GOAL:
Pull every "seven" line out of the data below.

SUPPLIED RECORDS:
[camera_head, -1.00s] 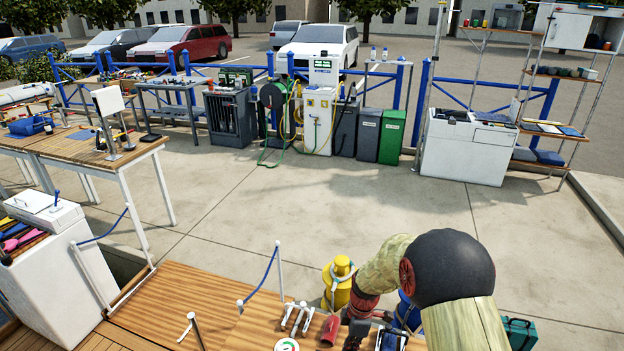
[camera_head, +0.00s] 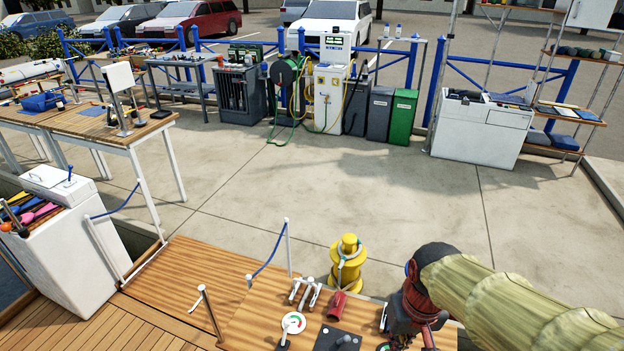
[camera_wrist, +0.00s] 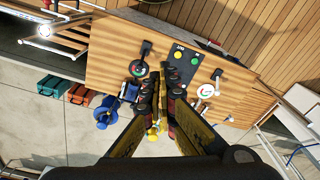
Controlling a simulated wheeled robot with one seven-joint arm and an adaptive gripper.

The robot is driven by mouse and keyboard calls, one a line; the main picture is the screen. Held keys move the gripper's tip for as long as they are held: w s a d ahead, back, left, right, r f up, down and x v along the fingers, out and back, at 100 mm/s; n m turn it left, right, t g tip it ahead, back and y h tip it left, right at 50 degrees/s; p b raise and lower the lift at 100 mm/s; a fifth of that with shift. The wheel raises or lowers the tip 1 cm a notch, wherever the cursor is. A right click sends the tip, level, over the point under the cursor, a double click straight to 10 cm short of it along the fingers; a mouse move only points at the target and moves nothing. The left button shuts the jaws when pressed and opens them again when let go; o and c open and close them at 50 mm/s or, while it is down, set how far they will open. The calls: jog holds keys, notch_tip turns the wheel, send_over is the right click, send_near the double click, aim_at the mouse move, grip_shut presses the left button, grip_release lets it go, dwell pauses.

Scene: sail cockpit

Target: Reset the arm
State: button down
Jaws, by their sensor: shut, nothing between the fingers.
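My gripper (camera_wrist: 158,86) shows in the wrist view with its two dark fingers close together and nothing between them. It is over the wooden control panel (camera_wrist: 110,45), though I cannot tell the exact gap. The panel carries a round gauge (camera_wrist: 138,68) on the left, another gauge (camera_wrist: 206,91) on the right, and a black plate with a yellow button (camera_wrist: 178,55) and a green button (camera_wrist: 196,59). In the head view my arm (camera_head: 500,290) reaches in from the lower right to the panel (camera_head: 255,318); the fingertips are not clear there.
On the panel in the head view are levers (camera_head: 305,292), a red piece (camera_head: 338,305) and a gauge (camera_head: 292,322). Tables (camera_head: 120,130) are at left, a fuel pump (camera_head: 330,95) at the back. The concrete floor between is clear.

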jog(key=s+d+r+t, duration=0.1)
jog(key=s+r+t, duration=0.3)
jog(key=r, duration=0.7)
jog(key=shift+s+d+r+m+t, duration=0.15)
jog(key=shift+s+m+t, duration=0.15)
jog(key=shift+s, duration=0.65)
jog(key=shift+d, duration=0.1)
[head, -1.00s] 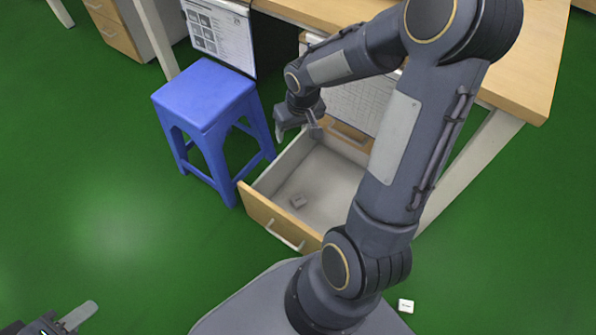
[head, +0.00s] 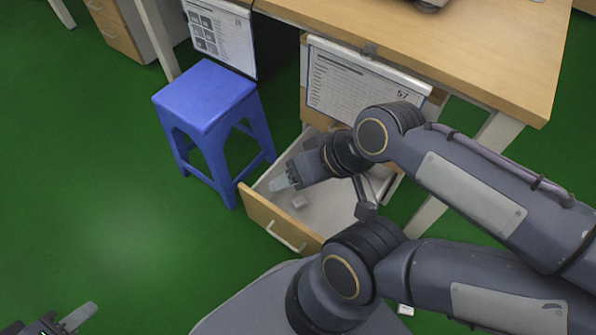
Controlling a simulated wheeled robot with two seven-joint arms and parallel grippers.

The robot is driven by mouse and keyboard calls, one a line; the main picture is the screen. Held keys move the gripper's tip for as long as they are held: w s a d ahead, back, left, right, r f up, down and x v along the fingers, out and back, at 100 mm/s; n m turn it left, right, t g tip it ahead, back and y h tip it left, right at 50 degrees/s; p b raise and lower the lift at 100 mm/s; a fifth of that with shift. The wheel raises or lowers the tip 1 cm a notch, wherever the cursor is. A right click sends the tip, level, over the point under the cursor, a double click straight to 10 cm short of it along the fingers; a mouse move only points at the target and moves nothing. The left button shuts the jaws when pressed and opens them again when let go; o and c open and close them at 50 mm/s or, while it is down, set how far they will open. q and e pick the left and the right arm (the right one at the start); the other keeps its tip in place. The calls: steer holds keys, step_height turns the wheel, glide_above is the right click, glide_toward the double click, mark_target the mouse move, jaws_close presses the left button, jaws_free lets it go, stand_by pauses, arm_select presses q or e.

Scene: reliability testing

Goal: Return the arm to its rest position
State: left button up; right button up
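My right arm reaches in from the right and bends back over the open drawer (head: 262,217). Its gripper (head: 284,178) is above the drawer's left part, with a pale fingertip pointing left; its finger gap is not clear. A small pale block (head: 299,202) lies on the drawer floor just below this gripper, apart from it as far as I can see. My left gripper (head: 72,319) is at the bottom left corner, cut off by the frame edge, with one pale finger showing over the floor. Nothing is seen in it.
A blue stool (head: 205,95) stands left of the drawer, close to its front. The wooden desk (head: 470,50) is above and behind, with printed sheets (head: 350,80) on its front. Floor at left is clear.

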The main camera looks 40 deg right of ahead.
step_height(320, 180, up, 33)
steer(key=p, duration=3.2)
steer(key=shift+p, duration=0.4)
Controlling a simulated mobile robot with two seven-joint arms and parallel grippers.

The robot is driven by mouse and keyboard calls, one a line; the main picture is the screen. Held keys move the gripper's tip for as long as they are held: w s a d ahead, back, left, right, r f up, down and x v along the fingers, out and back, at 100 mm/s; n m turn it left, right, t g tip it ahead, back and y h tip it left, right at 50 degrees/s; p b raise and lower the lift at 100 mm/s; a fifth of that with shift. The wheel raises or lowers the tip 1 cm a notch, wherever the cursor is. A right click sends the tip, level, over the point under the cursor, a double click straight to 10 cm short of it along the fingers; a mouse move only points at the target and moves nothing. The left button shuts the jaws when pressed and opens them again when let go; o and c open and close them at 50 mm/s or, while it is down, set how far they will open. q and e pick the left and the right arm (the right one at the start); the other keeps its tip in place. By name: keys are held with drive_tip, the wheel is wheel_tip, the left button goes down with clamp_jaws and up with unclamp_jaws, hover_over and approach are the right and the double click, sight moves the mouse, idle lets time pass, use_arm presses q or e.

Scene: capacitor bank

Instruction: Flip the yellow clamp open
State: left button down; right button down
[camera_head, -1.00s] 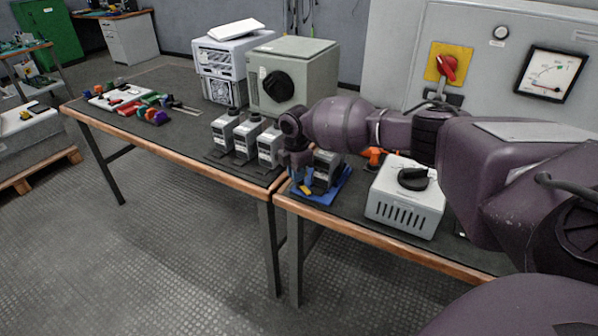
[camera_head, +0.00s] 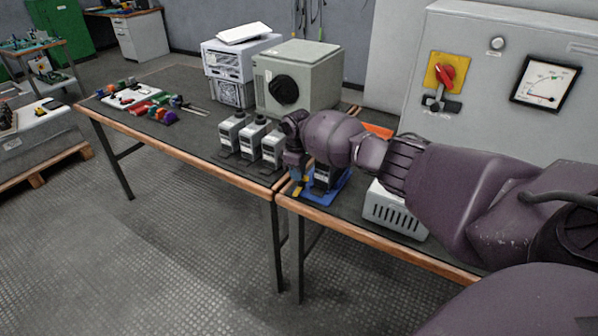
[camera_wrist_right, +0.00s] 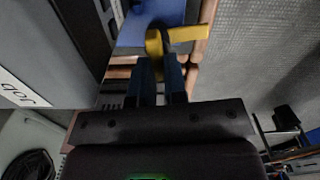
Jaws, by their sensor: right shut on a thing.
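The yellow clamp (camera_wrist_right: 188,34) shows in the right wrist view, at the edge of a blue base (camera_wrist_right: 140,30). Its lever sticks out to the right there. My right gripper (camera_wrist_right: 160,62) has its two dark fingers closed on the clamp's yellow part. In the head view, the right gripper (camera_head: 297,178) is down at the left side of the blue base (camera_head: 325,195), which holds a grey capacitor unit (camera_head: 325,176). The clamp is mostly hidden there by the gripper. My left gripper is not in view.
Several grey capacitor units (camera_head: 251,138) stand left of the blue base. A white vented box (camera_head: 394,212) stands to its right, partly behind my arm. A cabinet with a red switch (camera_head: 446,71) and a gauge (camera_head: 546,82) stands behind. The table's front edge is close.

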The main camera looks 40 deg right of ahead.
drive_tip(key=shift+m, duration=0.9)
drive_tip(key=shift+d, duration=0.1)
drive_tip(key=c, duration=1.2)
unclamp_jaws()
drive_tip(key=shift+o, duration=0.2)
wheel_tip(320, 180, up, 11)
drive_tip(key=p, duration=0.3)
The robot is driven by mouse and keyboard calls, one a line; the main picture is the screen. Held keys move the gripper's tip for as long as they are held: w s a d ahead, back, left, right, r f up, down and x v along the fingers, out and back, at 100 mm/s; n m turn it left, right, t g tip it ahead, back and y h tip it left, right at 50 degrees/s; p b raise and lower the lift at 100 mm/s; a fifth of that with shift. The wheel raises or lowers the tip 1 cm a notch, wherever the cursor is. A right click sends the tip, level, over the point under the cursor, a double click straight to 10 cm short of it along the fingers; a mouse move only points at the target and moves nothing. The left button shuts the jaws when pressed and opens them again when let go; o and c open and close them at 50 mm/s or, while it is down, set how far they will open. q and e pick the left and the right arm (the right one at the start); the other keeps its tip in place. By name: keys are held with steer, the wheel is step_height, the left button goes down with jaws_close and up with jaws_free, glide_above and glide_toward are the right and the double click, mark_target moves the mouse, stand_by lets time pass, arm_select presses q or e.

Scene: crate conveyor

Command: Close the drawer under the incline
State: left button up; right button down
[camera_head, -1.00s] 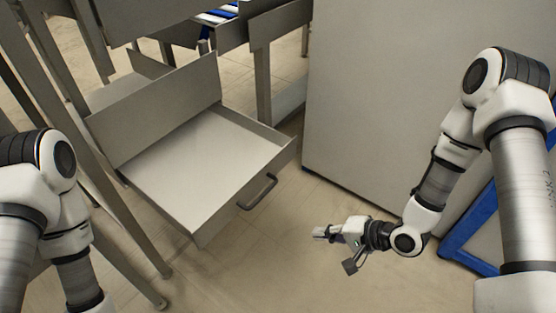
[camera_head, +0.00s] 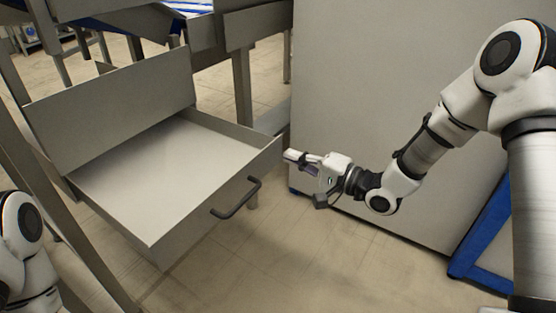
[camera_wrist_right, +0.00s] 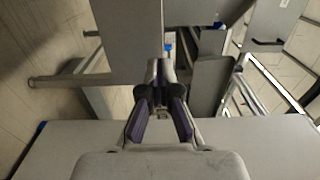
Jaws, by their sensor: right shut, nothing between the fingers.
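The drawer (camera_head: 172,165) is a grey metal tray, pulled far out, with an empty pale bottom in the head view. Its dark bar handle (camera_head: 236,198) is on the front panel. My right gripper (camera_head: 290,155) is just right of the drawer's front right corner, shut and empty, its fingers pointing left. In the head view it looks very close to that corner; I cannot tell whether they touch. In the right wrist view the shut fingers (camera_wrist_right: 160,70) point up the picture, toward grey metal panels. Only part of my left arm shows at the lower left, and its gripper is out of frame.
A large grey cabinet (camera_head: 375,90) stands behind my right arm. Metal legs (camera_head: 243,92) of the frame stand behind the drawer. A blue-edged frame (camera_head: 482,235) is at the lower right. The floor (camera_head: 310,255) before the drawer is clear.

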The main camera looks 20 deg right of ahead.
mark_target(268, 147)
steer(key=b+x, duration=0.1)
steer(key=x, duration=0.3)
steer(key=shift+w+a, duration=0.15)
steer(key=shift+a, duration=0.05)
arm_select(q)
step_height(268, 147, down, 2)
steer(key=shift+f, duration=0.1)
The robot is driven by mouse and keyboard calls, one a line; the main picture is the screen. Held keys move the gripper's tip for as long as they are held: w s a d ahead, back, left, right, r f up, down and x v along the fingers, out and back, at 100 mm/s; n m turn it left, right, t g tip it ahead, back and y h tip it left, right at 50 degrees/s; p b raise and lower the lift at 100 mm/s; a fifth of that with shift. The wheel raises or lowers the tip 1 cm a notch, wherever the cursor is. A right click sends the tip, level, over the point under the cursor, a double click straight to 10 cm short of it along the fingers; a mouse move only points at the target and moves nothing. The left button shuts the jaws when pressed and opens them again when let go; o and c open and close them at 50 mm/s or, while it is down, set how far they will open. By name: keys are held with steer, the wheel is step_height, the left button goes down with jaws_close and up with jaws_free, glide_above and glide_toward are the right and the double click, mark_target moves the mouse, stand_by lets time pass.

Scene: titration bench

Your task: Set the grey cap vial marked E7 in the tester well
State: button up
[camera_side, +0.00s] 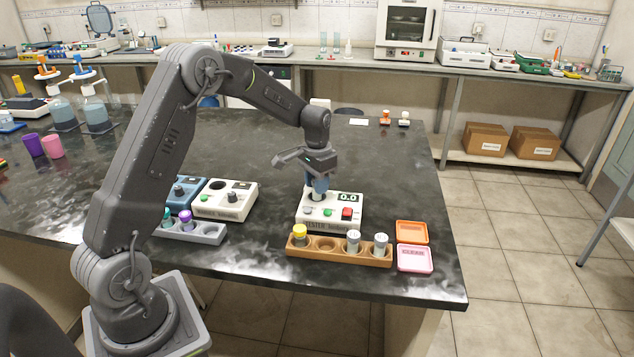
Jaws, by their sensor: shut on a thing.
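The tester (330,216) is a white box with a green display, a green button and a red button, on the black bench. My gripper (318,184) points down over the tester's back left part, fingers shut on a small pale vial (318,194). The vial is mostly hidden by the fingers; its cap colour and mark cannot be read. Its lower end is at the tester's top, and I cannot tell whether it is inside the well. Two vials with grey caps stand in the brown rack (326,246): one in the middle (353,241) and one at right (381,244). Their marks are unreadable.
A yellow-capped vial (300,236) stands at the rack's left, with an empty hole beside it. Orange (412,232) and pink (415,258) trays lie right of the rack. A grey rack (205,232) and a white device (226,200) stand left of the tester.

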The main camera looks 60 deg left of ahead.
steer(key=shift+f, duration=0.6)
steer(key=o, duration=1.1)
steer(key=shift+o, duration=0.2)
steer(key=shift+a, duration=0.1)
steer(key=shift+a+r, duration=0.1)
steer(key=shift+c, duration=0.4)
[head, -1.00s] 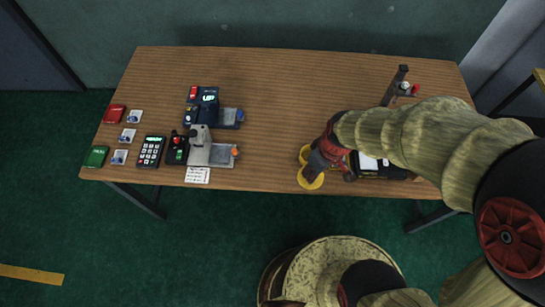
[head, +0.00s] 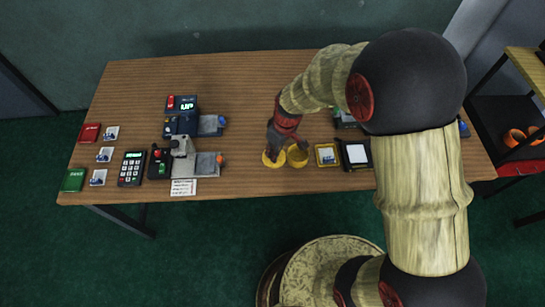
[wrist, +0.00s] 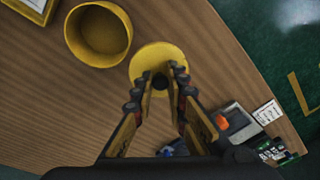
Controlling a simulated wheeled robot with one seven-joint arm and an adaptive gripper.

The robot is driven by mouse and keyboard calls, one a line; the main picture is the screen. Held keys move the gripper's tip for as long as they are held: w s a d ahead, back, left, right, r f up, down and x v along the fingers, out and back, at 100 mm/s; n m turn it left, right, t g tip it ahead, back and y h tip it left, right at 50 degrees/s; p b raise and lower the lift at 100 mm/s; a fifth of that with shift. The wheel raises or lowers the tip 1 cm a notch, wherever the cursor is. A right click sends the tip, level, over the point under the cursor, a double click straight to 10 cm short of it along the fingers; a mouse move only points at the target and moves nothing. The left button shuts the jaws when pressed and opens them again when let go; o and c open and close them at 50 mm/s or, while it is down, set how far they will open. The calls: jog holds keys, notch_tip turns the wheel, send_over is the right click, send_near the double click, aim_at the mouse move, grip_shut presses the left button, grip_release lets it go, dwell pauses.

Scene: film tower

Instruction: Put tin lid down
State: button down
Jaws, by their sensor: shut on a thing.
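The round yellow tin lid (head: 273,160) is at my gripper (head: 274,148), just left of the open yellow tin (head: 297,158) in the head view. The wrist view shows my gripper (wrist: 162,80) shut on a dark knob at the middle of the lid (wrist: 158,55). The lid is level or nearly so, over bare wood. I cannot tell whether it touches the table. The tin (wrist: 98,33) stands upright beside it with a small gap between them, and its inside shows.
A yellow-framed tray (head: 326,154) and a black case with a white pad (head: 356,154) stand right of the tin. Two film splicer-like devices (head: 196,160), a keypad (head: 132,168) and small cards are at the left. Bare table (head: 240,80) lies behind.

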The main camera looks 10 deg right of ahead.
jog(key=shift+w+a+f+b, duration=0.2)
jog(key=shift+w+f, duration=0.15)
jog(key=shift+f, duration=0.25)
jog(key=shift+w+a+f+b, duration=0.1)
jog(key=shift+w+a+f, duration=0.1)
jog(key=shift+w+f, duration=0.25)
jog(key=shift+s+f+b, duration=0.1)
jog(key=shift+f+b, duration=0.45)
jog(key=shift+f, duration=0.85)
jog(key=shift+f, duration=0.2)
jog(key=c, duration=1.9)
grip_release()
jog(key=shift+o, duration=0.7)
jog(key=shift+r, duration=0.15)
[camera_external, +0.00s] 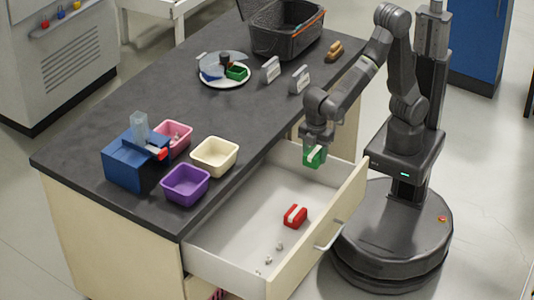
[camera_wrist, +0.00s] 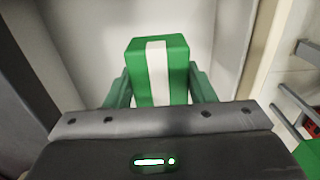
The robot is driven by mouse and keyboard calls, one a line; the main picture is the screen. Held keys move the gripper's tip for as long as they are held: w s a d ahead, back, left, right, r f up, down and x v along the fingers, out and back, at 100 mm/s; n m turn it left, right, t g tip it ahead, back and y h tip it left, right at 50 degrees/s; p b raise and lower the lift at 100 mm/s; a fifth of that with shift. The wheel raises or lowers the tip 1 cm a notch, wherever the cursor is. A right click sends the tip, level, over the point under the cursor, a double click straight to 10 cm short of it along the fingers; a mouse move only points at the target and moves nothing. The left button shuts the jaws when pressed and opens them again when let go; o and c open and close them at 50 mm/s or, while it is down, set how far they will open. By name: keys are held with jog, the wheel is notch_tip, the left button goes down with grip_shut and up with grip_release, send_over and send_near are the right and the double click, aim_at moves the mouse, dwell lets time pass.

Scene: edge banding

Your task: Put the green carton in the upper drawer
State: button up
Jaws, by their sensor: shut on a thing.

SOLUTION FOR THIS PROBLEM:
Controlling a simulated wheeled robot with one seven-joint arm and an adaptive gripper.
Controlling a simulated wheeled robot with two seven-joint arms and parallel grippers.
Controlling a simulated mobile robot with two seven-joint arms and parallel grippers.
Controlling a simulated wheeled robot with one seven-joint arm and an adaptive gripper.

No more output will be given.